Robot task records
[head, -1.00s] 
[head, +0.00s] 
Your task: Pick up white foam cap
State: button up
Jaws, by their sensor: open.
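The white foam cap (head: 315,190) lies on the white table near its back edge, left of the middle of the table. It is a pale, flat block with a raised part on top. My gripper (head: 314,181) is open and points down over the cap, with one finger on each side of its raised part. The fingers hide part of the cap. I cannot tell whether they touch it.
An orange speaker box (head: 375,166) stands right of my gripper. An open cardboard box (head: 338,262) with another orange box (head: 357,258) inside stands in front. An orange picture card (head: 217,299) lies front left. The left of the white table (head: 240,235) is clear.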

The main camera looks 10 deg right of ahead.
* * *
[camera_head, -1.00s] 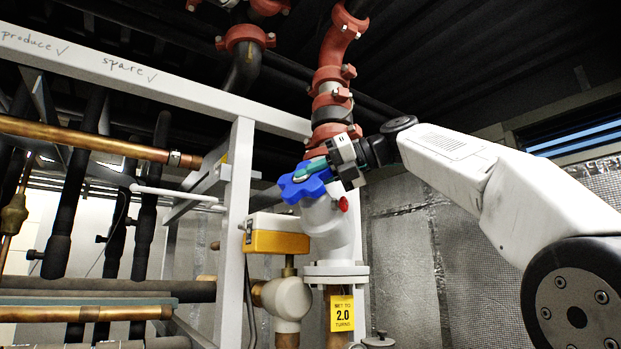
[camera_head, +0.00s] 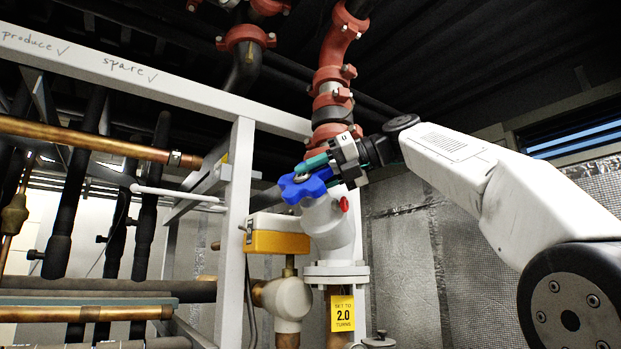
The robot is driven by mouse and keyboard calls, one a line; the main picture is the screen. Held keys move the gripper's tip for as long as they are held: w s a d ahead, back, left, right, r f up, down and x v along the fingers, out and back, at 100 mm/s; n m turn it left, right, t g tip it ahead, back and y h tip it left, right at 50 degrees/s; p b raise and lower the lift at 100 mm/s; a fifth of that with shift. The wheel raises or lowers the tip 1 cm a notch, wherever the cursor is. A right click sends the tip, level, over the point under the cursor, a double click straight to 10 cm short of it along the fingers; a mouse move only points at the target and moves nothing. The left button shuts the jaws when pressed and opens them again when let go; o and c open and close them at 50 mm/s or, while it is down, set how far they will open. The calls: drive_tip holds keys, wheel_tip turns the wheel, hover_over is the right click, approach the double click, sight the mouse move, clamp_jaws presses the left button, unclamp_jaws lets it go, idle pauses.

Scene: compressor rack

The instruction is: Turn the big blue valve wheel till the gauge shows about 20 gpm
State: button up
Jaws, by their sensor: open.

TASK PROMPT
Copy exactly, and only, the lines from the one containing "[head, -1.00s]" through the one containing "The main camera looks 10 deg right of ahead.".

TASK SOLUTION
[head, -1.00s] 
[head, +0.00s] 
Your task: Pick up white foam cap
State: button up
Jaws, by their sensor: open.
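The white foam cap (head: 315,190) lies on the white table near its back edge, left of the middle of the table. It is a pale, flat block with a raised part on top. My gripper (head: 314,181) is open and points down over the cap, with one finger on each side of its raised part. The fingers hide part of the cap. I cannot tell whether they touch it.
An orange speaker box (head: 375,166) stands right of my gripper. An open cardboard box (head: 338,262) with another orange box (head: 357,258) inside stands in front. An orange picture card (head: 217,299) lies front left. The left of the white table (head: 240,235) is clear.

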The main camera looks 10 deg right of ahead.

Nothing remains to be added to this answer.